■ Instruction
Reproduce the data that follows in its entirety, character for character.

■ Collected material
"""

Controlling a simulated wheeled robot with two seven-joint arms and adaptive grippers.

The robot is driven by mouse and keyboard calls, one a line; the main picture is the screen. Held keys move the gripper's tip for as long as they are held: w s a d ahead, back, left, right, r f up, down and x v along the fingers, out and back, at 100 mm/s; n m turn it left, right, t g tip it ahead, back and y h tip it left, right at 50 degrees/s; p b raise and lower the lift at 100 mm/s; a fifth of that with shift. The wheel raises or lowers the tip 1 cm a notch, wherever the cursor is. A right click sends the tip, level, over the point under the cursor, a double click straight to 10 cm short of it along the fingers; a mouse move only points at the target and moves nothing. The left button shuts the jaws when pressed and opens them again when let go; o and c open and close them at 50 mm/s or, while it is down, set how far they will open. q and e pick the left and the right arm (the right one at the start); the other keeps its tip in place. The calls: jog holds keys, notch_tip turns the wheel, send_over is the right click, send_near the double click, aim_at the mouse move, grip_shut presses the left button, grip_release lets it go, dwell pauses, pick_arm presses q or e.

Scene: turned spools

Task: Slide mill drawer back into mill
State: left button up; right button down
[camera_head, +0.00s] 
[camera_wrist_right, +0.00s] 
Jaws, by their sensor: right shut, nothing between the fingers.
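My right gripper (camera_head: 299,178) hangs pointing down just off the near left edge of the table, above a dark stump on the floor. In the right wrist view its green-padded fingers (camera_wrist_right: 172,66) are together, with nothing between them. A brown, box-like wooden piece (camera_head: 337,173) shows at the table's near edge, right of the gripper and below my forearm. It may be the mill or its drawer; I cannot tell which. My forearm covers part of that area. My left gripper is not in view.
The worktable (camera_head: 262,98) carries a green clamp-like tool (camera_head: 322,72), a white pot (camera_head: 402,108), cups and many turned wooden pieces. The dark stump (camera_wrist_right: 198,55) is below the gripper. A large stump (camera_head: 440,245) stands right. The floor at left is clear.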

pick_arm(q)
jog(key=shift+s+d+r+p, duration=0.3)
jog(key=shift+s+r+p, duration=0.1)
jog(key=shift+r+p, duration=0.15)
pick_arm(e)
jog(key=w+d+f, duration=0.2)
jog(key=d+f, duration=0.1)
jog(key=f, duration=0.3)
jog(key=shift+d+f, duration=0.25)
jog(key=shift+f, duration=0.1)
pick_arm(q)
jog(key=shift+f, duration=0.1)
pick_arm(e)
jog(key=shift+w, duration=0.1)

"""

■ Answer to the exercise
Controlling a simulated wheeled robot with two seven-joint arms and adaptive grippers.

The robot is driven by mouse and keyboard calls, one a line; the main picture is the screen. Held keys move the gripper's tip for as long as they are held: w s a d ahead, back, left, right, r f up, down and x v along the fingers, out and back, at 100 mm/s; n m turn it left, right, t g tip it ahead, back and y h tip it left, right at 50 degrees/s; p b raise and lower the lift at 100 mm/s; a fifth of that with shift. The wheel raises or lowers the tip 1 cm a notch, wherever the cursor is. A right click sends the tip, level, over the point under the cursor, a double click straight to 10 cm short of it along the fingers; a mouse move only points at the target and moves nothing. The left button shuts the jaws when pressed and opens them again when let go; o and c open and close them at 50 mm/s or, while it is down, set how far they will open. q and e pick the left and the right arm (the right one at the start); the other keeps its tip in place. The calls: jog holds keys, notch_tip turns the wheel, send_over is the right click, send_near the double click, aim_at the mouse move, grip_shut presses the left button, grip_release lets it go, dwell pauses, pick_arm presses q or e.

Scene: turned spools

Task: Slide mill drawer back into mill
State: left button up; right button down
[camera_head, +0.00s] 
[camera_wrist_right, +0.00s] 
Jaws, by their sensor: right shut, nothing between the fingers.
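My right gripper (camera_head: 299,178) hangs pointing down just off the near left edge of the table, above a dark stump on the floor. In the right wrist view its green-padded fingers (camera_wrist_right: 172,66) are together, with nothing between them. A brown, box-like wooden piece (camera_head: 337,173) shows at the table's near edge, right of the gripper and below my forearm. It may be the mill or its drawer; I cannot tell which. My forearm covers part of that area. My left gripper is not in view.
The worktable (camera_head: 262,98) carries a green clamp-like tool (camera_head: 322,72), a white pot (camera_head: 402,108), cups and many turned wooden pieces. The dark stump (camera_wrist_right: 198,55) is below the gripper. A large stump (camera_head: 440,245) stands right. The floor at left is clear.

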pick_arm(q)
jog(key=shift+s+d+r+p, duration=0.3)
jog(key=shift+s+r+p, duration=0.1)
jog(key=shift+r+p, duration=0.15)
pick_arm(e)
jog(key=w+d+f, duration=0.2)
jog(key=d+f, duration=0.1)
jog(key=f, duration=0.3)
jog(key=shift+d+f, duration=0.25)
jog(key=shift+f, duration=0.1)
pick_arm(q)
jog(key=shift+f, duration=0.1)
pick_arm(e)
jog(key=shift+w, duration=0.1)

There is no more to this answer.